The task: Check each line below for "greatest" and report how many have it, nothing else.

Records supplied:
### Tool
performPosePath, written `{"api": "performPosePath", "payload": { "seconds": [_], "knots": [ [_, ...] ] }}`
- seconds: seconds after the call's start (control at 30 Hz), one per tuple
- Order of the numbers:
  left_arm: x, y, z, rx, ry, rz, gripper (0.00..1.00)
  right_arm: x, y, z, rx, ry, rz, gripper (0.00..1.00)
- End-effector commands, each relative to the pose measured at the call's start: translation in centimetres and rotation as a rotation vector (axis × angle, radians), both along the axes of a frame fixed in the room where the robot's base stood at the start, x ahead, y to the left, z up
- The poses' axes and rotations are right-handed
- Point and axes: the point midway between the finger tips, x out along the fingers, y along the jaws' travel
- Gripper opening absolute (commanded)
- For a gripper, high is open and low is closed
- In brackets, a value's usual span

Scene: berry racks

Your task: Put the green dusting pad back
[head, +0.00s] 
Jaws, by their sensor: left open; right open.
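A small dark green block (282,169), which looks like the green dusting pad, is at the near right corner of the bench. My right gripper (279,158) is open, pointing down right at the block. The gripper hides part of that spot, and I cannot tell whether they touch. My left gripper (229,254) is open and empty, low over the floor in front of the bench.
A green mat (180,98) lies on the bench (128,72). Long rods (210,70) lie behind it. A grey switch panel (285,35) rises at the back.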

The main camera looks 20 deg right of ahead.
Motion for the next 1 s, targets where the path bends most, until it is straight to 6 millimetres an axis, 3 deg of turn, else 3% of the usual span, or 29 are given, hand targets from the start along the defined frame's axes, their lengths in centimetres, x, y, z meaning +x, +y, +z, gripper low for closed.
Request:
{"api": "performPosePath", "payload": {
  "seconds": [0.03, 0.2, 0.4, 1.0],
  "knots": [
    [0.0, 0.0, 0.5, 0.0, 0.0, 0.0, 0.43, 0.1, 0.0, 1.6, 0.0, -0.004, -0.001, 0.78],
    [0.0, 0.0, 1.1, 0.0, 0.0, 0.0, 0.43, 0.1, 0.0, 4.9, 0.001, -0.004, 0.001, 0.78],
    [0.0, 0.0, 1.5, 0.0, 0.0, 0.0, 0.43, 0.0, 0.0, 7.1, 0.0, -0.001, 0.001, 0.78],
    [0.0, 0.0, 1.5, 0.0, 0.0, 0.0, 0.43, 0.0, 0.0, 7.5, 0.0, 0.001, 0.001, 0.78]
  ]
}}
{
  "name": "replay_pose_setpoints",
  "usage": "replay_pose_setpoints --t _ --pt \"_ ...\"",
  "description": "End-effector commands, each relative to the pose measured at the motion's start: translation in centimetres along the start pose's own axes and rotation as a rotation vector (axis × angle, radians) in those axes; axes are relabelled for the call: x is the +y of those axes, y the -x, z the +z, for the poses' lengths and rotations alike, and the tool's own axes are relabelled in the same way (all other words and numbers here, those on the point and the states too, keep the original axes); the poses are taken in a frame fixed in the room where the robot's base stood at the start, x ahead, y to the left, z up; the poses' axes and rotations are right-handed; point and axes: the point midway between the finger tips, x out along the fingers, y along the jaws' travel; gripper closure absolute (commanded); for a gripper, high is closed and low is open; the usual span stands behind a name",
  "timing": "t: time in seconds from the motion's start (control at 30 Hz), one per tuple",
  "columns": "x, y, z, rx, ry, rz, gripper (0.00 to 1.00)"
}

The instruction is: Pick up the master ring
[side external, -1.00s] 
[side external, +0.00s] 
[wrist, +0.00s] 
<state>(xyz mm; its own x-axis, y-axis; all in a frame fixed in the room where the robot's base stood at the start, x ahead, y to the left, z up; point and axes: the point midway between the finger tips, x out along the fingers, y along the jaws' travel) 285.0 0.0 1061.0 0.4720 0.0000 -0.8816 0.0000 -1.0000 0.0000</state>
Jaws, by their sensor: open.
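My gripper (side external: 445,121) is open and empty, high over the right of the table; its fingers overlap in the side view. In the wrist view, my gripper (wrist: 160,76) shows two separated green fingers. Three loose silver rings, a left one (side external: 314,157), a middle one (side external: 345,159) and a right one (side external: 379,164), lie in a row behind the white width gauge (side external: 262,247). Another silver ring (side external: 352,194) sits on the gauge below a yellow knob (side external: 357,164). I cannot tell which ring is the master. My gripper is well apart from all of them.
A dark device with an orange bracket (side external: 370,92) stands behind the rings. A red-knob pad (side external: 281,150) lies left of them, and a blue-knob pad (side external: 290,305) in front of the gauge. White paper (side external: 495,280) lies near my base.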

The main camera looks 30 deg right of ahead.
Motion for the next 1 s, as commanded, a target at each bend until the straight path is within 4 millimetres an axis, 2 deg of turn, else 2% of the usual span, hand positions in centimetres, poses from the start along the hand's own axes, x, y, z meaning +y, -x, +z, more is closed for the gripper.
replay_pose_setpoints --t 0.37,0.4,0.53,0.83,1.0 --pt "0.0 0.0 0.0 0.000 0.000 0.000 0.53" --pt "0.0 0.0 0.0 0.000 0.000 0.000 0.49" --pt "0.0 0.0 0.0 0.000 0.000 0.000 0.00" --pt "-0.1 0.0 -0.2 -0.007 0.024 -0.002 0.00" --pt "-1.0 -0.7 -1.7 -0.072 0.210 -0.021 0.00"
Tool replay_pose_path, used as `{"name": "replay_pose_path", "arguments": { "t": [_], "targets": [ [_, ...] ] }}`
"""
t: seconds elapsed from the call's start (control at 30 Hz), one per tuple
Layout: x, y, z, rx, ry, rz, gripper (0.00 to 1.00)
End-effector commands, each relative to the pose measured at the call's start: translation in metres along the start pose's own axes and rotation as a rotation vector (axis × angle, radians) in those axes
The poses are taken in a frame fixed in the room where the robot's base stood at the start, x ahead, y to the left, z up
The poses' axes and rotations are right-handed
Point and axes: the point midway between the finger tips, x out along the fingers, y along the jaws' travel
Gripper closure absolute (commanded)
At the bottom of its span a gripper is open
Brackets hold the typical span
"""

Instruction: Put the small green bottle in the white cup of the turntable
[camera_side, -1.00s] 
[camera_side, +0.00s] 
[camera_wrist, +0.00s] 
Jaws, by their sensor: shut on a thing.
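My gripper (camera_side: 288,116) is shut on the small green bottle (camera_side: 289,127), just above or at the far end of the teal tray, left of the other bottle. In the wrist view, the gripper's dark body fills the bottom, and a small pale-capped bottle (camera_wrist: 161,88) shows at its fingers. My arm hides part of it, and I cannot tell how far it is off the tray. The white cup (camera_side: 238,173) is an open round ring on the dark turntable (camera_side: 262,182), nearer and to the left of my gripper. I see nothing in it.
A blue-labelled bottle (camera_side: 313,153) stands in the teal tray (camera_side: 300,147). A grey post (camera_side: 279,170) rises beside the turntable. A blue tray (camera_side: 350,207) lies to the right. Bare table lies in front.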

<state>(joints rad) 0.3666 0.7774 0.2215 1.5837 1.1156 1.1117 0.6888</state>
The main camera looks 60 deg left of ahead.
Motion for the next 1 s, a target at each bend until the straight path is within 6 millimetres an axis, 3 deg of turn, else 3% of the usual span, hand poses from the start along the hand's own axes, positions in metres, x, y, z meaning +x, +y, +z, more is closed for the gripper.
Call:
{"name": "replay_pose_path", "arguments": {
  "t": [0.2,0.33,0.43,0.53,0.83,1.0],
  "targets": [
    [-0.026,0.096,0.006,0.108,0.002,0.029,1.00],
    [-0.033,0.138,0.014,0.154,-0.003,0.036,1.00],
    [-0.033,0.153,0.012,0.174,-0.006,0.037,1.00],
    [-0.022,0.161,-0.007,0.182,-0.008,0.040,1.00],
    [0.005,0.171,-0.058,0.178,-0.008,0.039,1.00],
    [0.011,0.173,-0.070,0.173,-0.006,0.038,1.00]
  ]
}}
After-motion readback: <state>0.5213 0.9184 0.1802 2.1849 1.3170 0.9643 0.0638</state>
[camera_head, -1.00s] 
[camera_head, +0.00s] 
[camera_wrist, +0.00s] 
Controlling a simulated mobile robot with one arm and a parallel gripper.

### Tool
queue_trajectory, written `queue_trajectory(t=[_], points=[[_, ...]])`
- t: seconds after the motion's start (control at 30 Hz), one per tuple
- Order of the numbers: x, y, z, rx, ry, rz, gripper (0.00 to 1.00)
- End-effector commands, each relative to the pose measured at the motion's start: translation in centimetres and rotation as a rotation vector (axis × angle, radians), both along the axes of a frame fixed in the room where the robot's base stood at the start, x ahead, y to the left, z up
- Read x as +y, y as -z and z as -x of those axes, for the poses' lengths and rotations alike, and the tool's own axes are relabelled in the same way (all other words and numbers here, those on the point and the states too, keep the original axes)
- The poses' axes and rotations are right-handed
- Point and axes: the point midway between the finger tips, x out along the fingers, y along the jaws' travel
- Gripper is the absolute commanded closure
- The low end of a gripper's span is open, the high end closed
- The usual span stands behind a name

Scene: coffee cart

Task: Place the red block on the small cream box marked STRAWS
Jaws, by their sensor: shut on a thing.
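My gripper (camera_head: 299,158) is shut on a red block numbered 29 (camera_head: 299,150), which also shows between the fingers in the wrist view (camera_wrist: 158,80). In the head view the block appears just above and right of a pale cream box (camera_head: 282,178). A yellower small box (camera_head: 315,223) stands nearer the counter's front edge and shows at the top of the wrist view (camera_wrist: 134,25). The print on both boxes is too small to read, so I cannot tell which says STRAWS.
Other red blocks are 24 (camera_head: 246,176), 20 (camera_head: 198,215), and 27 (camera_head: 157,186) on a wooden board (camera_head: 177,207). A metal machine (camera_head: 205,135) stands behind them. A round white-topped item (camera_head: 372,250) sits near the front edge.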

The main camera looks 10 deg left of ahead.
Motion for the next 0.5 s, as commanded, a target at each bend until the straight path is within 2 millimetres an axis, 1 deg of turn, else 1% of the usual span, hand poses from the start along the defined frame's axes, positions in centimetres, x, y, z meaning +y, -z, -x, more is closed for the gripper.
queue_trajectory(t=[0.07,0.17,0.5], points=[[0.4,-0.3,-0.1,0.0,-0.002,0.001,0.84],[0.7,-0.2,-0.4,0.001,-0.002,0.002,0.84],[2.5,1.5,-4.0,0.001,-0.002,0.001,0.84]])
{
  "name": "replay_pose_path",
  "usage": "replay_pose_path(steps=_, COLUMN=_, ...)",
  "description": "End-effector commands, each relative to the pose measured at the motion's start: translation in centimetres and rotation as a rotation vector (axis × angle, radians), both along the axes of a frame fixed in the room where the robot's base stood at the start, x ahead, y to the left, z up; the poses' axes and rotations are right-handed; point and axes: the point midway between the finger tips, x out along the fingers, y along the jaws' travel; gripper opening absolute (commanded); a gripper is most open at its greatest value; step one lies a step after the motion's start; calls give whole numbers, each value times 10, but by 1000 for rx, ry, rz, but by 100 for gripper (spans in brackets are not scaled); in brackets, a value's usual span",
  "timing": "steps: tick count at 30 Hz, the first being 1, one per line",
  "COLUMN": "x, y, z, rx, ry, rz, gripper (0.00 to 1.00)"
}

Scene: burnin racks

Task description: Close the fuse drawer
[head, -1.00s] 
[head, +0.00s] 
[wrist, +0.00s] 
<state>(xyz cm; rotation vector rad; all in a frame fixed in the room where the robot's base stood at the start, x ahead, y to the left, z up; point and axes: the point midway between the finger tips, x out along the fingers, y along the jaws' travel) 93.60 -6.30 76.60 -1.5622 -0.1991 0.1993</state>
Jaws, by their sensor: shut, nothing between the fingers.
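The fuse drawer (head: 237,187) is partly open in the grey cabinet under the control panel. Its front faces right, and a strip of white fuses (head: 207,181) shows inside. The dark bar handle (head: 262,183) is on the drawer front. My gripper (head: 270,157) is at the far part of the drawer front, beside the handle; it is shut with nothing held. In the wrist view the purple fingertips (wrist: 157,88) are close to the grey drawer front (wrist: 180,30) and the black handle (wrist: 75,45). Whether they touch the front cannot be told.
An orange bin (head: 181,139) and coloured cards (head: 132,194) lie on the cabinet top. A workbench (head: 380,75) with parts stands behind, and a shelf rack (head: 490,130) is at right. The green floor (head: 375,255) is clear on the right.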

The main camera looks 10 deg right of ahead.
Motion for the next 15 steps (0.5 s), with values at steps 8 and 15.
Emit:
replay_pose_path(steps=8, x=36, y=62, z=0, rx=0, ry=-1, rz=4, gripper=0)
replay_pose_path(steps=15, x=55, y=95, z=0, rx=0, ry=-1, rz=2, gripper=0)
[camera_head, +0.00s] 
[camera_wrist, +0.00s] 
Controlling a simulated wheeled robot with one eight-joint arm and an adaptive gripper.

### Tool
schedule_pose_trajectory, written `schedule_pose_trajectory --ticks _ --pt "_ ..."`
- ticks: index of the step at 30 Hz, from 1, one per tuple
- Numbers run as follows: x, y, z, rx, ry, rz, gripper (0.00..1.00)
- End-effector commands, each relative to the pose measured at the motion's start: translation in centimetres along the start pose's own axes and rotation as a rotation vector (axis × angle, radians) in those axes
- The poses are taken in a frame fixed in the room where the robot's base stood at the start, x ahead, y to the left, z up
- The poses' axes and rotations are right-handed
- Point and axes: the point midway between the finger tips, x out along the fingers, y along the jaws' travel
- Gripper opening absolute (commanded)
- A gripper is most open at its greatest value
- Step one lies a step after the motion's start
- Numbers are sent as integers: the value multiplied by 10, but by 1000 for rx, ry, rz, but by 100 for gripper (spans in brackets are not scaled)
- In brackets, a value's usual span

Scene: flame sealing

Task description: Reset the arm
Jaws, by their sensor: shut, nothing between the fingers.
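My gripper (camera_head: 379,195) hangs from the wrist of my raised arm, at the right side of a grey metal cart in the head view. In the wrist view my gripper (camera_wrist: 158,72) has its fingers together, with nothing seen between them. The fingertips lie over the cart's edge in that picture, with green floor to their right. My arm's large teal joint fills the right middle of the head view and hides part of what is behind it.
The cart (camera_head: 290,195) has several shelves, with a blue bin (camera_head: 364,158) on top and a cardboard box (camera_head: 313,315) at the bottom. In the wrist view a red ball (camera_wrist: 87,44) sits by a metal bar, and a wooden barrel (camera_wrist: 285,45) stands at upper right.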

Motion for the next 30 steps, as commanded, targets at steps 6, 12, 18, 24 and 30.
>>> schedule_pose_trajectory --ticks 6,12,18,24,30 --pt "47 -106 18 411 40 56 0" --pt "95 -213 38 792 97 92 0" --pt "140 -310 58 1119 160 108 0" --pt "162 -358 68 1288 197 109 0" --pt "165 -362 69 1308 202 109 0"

Written response: 2